Keys should be keys, individual words easily described in a protocol
specification document. 255 bytes is enough even for a wordy chinese
identifier in UTF8.
Also, the redundancy of the implicitly required NUL between messages gives us
a nice hook to determine if the protocol has gone totally pear- shaped, like
the "," between netstrings.
2. How does the Python keywords thing fit with the actual protocol,
rather than the Python implementation?
The Python keywords thing is purely a Python consideration. It should have no
effect on the protocol.
The Python keywords thing is purely a Python consideration. It should have
no effect on the protocol.
Hmm. Maybe a better question is, "are there any restrictions on what
constitutes a valid key, other than length"?
Nope. Maybe there should be, though, I've been thinking about adding the
restriction of "no-NUL utf-8". Right now it's effectively ASCII for keys,
Another question, does AMP have anything to say about character
encoding? For my Haskell implementation I've been UTF-8 encoding
strings before sending them over the wire, which seems like a good
default sanity.
As in the Python implementation of the "Unicode" argument type, UTF-8 is where
it's at. "String" is a crummy argument name, it really should have been
"Bytes"; but it's very clearly a bytestring, not text.
Thanks for doing a Haskell implementation ;).
== Commands ==
A *command definition* is::
command name :: bytes
arguments
response
errors
*arguments* is a mapping from 'name' to (encoder, decoder) pairs, where
name :: bytes (a box 'key')
encoder :: A -> bytes
decoder :: bytes -> A
Such that x = decoder(encoder(x)) for all x in A
A *command request* is serialized from a command definition, given a mapping
from parameter names (bytes) to values (arbitrary).

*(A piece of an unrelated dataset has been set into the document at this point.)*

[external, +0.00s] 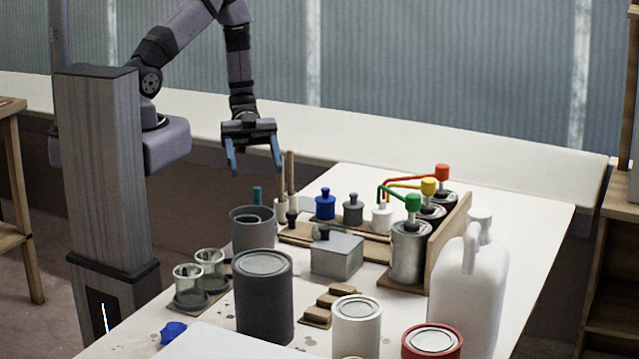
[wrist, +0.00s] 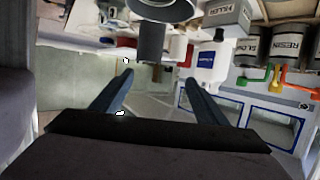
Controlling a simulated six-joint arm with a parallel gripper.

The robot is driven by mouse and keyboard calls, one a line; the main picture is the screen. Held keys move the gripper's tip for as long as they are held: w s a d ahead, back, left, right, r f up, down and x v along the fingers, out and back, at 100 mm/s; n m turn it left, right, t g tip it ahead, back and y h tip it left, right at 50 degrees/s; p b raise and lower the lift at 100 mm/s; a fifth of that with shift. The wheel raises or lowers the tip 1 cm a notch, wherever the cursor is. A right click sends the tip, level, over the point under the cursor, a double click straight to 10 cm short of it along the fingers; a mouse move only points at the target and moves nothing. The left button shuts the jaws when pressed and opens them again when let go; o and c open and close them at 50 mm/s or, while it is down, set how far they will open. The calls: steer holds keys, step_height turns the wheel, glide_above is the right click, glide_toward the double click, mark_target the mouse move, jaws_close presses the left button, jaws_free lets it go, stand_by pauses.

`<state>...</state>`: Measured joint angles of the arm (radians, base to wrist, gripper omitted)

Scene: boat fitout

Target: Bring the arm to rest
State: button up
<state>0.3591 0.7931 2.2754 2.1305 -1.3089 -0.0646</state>
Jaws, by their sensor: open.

_command => <command name>
<name> => encoder (a)
for all *arguments*.
If the server MUST send a reply to the request, the command request also
includes::
ASK => <unique_tag>
where <unique_tag> is a byte-string unique to that connection.
ANSWER
errors???
== Conventions ==
=== Names ===
Command names should be purely alpha-numeric, starting with a capital letter.
<< recommended range for argument / response names >>
<< recommended range for error names >>
=== Types ===
Text strings sent as UTF-8 encoded bytes.
Integers are sent as stringified versions of themselves.
Lists are sent as a list of AMP boxes, each one following the same
argument-set-definition.
Boolean values are sent as "True", "False" (byte strings)
== SSL / Protocol switching ==
???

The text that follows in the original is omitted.